--- start DATA SECTION ---

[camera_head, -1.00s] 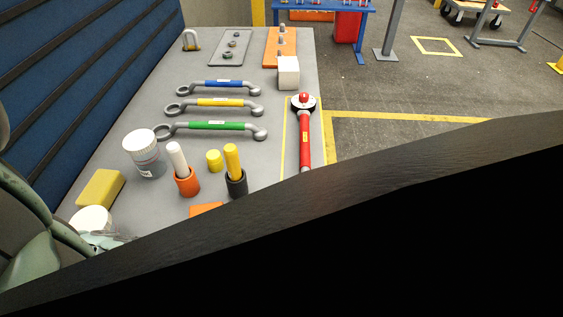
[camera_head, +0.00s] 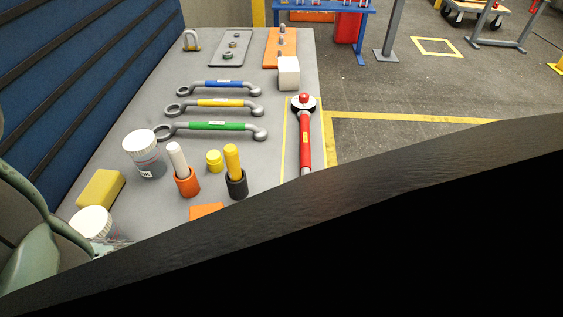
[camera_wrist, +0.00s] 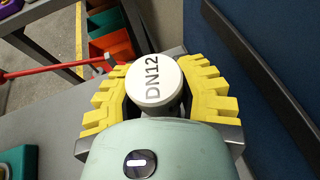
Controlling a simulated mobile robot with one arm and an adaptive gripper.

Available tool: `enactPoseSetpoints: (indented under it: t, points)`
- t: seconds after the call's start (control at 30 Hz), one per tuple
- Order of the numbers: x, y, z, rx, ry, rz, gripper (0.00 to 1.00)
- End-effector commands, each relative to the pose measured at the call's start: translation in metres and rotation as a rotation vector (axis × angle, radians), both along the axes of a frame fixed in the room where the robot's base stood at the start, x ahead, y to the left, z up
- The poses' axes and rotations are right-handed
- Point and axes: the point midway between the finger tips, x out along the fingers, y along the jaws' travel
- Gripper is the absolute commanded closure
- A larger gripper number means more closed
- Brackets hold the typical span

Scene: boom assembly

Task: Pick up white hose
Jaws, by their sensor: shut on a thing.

--- end DATA SECTION ---

TASK
Repeat exactly the lines from the line containing "- Gripper is the absolute commanded closure" through the end of the listing above; both boundary lines are part of the output.

ANSWER TO THIS TASK
- Gripper is the absolute commanded closure
- A larger gripper number means more closed
- Brackets hold the typical span

Scene: boom assembly

Task: Pick up white hose
Jaws, by their sensor: shut on a thing.

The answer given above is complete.